There is no hope of it paying for itself. It works, but so does a tank. I don’t really regret putting it in, but if I knew then what I know now I wouldn’t have.

Sure but the sound of water moving through pipes is not what I would describe as “pretty noisy”. The shower head and mixing valve itself produces a whole heck of a lot more noise than the water heater in the adjacent closet which, at least in my case, produces no more noise than a public drinking fountain.

Maybe that model has a bad plumbing design resulting in turbulence or something?

The on-demand water heaters I had in England sounded like they were chewing rocks. I don’t pretend to understand what was going on inside them, and I wasn’t about to look.

Gas-fired water tankless waterheaters (“geisers”) are standard in the Netherlands. Few people have “boilers” the kind with tank. I had a canadian visitor last year who was very surprised at the system.

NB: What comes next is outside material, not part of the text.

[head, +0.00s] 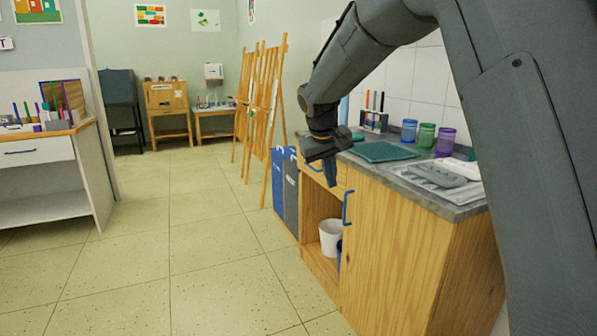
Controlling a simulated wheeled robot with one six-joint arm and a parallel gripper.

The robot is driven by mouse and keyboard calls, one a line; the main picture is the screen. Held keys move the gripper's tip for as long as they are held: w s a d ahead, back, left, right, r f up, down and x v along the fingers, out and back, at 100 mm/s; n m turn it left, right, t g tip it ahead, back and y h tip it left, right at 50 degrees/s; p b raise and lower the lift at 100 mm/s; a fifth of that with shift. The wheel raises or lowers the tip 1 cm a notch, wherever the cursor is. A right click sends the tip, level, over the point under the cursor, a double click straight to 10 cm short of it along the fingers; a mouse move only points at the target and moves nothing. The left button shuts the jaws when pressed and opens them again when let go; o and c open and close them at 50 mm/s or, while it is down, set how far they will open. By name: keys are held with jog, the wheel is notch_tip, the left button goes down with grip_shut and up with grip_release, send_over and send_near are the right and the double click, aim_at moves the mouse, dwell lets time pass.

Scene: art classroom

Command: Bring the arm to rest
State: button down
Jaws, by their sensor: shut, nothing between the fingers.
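My gripper (331,172) hangs at the end of my grey arm, near the middle of the head view. It is shut and empty, with its fingertips pointing down. It shows in front of the near edge of the wooden counter cabinet (400,255), above the cabinet's open compartment. My arm is raised and bent, reaching in from the upper right. I cannot tell whether the gripper touches the cabinet front.
On the counter are a green mat (380,152), blue (409,131), green (426,135) and purple (445,141) jars, and a grey tray (436,176). A white bucket (330,238) sits in the compartment. Easels (268,110) stand behind. The tiled floor (180,240) at left is clear.

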In addition to the (dis)advantages mentioned by Barrington, depending on the capacity of your heater, you might find yourself in the typical Dutch situation of going cold in the shower when someone puts on the hot water in the kitchen.
(the link shows a commercial for the Dutch army on You-Tube. The boy remains in the shower, and earns a “geschikt” meaning “passed the army test” )

It does save on closet space, though, and you’re never out of hot water entirely, and it appears to be quite energy-effective.